When Kim Shin-hye was put behind bars after being found guilty of killing her father in 2000, she was only 23 years old. After spending 24 years in prison, she was declared innocent in a court ruling.
Judges at the Gwangju District Court on Monday overturned her conviction in her retrial and ordered the Jangheung Correctional Institution to release Kim, who is now 47.
"This should never be repeated," Kim said as she exited the facility. "It could've been corrected (earlier). But it took 25 years. (In prison,) I thought a lot about why it should take such a long time … I'll do my part to prevent a recurrence of such tragedy."
It is the first case of a prisoner being exonerated and released for a wrongful conviction while still serving time in prison in Korea.
Kim was previously sentenced to life in prison after being convicted of murdering her father, then 52, who was found dead near a bus station on Wando, an island county in South Jeolla Province, on March 7, 2000.
Initially, he was suspected of being killed in a car accident. But an autopsy found that he was intoxicated with alcohol and doxylamine, an antihistamine drug used to treat insomnia.
Soon, they arrested Kim as the prime suspect, mainly based on her confession. They accused her of killing him by tricking him into having alcohol mixed with 30 doxylamine pills, saying she did so for retribution after he sexually assaulted her. They also said a life insurance payout may have also motivated her to plot to murder him.
But as the trial began, Kim reversed her statement, insisting on her innocence. She said she lied because she wanted to protect her younger brother, who was suspected of committing the crime. Kim said she had believed a relative who told her that her brother must have been the killer.
She also said she had never been sexually assaulted.

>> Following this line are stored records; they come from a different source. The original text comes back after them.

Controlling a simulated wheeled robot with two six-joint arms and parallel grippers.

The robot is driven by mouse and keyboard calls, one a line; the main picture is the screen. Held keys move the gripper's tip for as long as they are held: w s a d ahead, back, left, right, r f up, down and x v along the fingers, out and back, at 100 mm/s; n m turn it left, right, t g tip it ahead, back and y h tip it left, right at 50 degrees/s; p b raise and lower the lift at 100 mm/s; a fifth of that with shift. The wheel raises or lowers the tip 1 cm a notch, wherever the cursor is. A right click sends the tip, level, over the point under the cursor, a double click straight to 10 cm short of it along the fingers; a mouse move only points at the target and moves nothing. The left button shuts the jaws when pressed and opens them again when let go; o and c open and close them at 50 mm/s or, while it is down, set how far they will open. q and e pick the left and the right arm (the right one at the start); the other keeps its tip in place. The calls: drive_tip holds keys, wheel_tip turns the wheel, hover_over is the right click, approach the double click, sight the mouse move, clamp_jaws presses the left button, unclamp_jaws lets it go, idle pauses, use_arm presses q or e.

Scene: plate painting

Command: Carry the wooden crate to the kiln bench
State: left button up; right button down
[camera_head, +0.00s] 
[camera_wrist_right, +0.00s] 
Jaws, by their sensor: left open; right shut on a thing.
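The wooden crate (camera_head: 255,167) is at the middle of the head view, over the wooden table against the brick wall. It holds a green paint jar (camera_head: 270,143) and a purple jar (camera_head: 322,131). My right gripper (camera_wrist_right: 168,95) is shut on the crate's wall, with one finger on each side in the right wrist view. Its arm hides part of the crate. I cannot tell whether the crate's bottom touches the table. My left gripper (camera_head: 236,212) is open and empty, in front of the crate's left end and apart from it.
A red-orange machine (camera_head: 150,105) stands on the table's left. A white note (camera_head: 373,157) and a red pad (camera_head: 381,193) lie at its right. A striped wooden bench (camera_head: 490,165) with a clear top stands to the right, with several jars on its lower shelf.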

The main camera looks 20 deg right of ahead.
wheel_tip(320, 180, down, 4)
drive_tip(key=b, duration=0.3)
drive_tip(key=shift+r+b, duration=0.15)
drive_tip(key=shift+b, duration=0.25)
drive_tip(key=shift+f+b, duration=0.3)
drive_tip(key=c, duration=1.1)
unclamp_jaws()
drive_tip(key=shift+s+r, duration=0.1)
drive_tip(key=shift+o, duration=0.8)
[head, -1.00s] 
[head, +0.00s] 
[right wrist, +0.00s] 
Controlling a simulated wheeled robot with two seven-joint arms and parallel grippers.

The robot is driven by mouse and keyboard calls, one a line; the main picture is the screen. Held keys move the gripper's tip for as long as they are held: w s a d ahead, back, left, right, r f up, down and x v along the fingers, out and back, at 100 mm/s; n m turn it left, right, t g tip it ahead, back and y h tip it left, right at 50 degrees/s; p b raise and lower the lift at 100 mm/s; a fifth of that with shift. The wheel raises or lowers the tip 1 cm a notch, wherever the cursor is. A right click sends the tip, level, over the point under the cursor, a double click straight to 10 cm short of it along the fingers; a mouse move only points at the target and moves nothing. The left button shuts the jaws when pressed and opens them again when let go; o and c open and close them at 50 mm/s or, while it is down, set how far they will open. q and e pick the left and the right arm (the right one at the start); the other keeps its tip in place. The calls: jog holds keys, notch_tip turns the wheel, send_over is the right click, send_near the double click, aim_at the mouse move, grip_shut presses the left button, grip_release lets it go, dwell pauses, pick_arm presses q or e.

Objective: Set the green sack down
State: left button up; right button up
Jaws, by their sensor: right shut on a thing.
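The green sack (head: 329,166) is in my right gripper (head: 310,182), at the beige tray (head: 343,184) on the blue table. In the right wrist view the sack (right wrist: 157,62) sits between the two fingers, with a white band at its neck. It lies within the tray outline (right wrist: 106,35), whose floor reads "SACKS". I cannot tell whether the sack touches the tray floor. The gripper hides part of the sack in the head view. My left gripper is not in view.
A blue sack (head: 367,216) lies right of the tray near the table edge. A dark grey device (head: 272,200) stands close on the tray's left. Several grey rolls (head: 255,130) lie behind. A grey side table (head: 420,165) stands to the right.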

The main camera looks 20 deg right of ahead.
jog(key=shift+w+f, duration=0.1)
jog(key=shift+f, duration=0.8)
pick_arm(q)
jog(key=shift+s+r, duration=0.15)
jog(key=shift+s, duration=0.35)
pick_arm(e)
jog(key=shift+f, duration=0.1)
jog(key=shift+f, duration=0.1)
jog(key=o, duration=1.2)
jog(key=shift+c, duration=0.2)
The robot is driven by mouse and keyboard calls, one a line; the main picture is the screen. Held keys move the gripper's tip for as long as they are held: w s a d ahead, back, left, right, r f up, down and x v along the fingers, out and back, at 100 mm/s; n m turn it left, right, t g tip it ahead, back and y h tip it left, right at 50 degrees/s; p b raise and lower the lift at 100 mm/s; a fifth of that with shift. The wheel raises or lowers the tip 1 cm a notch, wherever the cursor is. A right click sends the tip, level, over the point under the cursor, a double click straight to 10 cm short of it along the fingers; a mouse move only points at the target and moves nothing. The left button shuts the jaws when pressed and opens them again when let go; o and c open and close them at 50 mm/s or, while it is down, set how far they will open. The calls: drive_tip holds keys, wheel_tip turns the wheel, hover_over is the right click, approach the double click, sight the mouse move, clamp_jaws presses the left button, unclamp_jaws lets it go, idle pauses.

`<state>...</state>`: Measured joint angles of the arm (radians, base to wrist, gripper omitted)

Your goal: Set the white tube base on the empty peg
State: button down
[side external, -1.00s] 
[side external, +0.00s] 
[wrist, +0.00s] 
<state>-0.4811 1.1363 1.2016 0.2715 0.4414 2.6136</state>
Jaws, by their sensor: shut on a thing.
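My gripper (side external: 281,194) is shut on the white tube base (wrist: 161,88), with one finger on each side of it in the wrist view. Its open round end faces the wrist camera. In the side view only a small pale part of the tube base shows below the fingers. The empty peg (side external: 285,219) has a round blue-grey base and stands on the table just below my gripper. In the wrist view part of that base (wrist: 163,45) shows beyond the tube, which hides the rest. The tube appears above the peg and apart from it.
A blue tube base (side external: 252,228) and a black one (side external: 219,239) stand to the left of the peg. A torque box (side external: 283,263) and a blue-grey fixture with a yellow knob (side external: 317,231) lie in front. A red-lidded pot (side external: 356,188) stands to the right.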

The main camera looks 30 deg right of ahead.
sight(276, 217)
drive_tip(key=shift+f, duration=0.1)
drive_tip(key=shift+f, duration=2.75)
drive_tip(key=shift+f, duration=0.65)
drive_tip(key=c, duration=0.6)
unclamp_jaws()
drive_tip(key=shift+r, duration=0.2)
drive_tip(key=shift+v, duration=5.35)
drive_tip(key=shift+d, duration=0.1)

Frightened and confused, she said she had done what some of her relatives told her, believing she would receive a less severe penalty if she made such claims.
Yet the prosecution and judges eventually dismissed her claims and sentenced her to life imprisonment.
She would still be incarcerated — without any realistic hope of release — if it had not been for Park Joon-young, a human rights lawyer known for helping people like Kim.
Having conducted his own investigation, Park, along with other lawyers, concluded that she was wrongfully interrogated by police in the first place and that it led to a flawed ruling. He then filed for a retrial, which the court accepted in 2015.
"For 24 years, she fought a battle for truth inside a solitary cell," the lawyer said. "I hope this ruling serves as a turning point for Kim and her siblings to restore their lives."
After years of hearings, the judges concluded that evidence used against her had been obtained unlawfully, through coercion and searches without a warrant, and that accusations brought against her had not been sufficiently verified.
The autopsy report showed no evidence that he had taken a large amount of doxylamine as alleged by the prosecution, said the court, adding that his high blood alcohol content of 0.303 percent may have been the real cause of his death.
The court also ruled that evidence was insufficient to prove that she had been sexually assaulted.
On insurance fraud allegations, Judge Park Hyun-soo said: "She would not be allowed to claim the benefit of his newly contracted insurance within the first two years and she was probably aware of it all as an insurance planner."